** start SOURCE DATA **
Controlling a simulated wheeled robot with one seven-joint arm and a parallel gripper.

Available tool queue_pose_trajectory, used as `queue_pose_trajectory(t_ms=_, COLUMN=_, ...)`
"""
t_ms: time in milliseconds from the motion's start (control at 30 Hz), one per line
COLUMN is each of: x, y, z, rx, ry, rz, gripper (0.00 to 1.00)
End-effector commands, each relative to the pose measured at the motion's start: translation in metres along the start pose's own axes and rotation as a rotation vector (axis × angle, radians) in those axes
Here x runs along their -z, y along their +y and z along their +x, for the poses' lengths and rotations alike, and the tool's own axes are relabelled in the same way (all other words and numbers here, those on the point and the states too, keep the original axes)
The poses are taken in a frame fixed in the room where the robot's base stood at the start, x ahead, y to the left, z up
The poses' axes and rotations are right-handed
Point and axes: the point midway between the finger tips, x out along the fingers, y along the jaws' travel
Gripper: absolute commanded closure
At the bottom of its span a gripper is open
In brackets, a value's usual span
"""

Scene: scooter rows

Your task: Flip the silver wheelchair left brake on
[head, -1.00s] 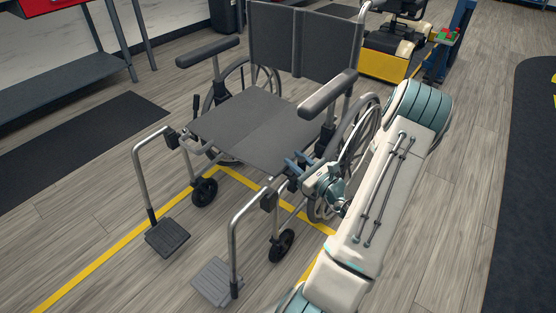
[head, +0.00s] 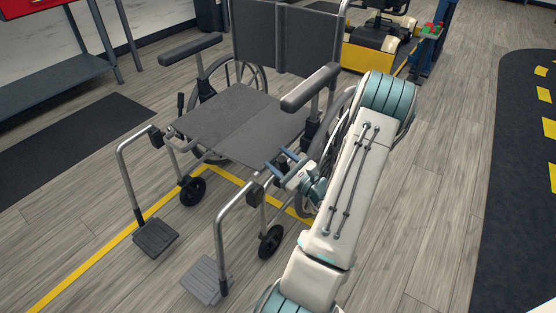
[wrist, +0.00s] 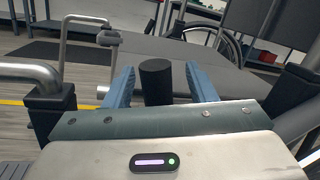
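The silver wheelchair (head: 222,215) faces me, with grey seat, armrests and footrests. Its left side is on the right of the picture, beside my arm. My gripper (head: 279,162) is at the seat's front corner on that side, its blue fingers spread. In the wrist view, a black cylindrical grip (wrist: 156,82), apparently the left brake lever's handle, stands between the fingers of my gripper (wrist: 160,85). Gaps show on both sides of it. The lever's lower part is hidden behind the gripper body. The opposite brake lever (head: 181,105) stands upright at the far side of the seat.
The left armrest (head: 310,87) and wheel are close to my arm. A yellow scooter (head: 372,55) stands behind, and a grey workbench (head: 62,85) is at the upper left. Floor on the right is clear up to a dark mat (head: 515,190).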

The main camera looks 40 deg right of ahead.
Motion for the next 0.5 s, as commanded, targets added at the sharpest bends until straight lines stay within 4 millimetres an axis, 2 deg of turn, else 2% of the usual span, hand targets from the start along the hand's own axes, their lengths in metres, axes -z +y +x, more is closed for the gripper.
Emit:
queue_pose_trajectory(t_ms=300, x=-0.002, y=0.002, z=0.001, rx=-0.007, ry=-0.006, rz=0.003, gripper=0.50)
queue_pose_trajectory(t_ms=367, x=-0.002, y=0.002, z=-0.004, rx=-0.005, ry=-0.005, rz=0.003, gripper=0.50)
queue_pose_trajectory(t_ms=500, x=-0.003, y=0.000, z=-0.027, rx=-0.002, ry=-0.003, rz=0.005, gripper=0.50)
** end SOURCE DATA **
Copy out each line that contains the word "ahead".

The poses are taken in a frame fixed in the room where the robot's base stood at the start, x ahead, y to the left, z up
The main camera looks 40 deg right of ahead.

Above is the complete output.